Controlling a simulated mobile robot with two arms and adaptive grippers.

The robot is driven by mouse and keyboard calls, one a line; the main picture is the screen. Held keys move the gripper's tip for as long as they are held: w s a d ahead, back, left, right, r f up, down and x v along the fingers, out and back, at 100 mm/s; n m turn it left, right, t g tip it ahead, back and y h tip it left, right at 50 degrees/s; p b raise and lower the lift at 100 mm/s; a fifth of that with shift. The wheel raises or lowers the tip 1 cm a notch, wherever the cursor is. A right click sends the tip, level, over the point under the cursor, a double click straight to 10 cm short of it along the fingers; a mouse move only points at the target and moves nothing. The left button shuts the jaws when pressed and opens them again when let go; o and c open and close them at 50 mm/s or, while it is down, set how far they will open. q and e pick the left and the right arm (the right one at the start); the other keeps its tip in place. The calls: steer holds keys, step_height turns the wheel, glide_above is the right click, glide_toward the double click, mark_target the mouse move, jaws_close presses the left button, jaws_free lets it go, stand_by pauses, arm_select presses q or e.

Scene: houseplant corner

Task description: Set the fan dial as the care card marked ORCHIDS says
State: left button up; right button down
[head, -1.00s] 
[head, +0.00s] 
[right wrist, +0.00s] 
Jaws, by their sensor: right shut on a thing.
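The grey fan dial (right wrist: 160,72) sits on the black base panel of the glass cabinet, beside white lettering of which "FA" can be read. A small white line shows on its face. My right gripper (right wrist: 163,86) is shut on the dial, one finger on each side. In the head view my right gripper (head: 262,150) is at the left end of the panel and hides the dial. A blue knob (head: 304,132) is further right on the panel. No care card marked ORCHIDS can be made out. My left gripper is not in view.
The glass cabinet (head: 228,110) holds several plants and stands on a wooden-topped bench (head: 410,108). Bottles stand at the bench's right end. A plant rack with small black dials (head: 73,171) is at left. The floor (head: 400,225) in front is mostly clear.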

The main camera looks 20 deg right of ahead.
——
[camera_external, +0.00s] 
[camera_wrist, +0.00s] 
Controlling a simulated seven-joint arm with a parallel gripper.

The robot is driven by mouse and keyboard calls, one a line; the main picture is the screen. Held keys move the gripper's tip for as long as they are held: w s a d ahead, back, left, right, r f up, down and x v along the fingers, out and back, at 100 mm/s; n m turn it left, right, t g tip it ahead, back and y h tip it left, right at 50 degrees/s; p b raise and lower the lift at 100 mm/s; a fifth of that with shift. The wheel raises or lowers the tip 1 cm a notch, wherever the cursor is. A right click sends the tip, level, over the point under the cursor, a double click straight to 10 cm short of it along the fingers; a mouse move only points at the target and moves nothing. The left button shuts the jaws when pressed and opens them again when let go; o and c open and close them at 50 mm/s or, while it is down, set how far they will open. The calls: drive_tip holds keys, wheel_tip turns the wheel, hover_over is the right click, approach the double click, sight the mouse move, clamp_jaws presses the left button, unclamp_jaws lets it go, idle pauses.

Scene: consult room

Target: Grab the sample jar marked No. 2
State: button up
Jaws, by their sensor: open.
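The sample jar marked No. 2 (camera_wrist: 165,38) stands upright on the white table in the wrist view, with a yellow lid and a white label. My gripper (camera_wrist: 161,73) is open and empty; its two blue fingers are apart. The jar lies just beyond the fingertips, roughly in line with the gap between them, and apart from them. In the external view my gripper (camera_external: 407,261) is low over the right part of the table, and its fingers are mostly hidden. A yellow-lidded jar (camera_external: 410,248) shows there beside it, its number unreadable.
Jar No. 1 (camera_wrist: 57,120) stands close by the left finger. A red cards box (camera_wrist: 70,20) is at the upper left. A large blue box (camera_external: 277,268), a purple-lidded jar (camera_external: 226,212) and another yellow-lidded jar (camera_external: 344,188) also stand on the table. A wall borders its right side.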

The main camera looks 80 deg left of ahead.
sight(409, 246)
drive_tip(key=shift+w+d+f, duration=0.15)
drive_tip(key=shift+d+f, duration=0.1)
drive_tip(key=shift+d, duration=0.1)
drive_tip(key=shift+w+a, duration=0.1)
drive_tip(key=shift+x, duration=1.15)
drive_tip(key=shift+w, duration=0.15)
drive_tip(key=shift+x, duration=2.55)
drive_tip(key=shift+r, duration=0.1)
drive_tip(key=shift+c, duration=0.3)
——
▶ **What is asked**
Solely the line containing "[camera_external, +0.00s]", the line containing "Controlling a simulated seven-joint", and the lines between them are to be given again, exactly as written.

▶ **The response**
[camera_external, +0.00s] 
[camera_wrist, +0.00s] 
Controlling a simulated seven-joint arm with a parallel gripper.

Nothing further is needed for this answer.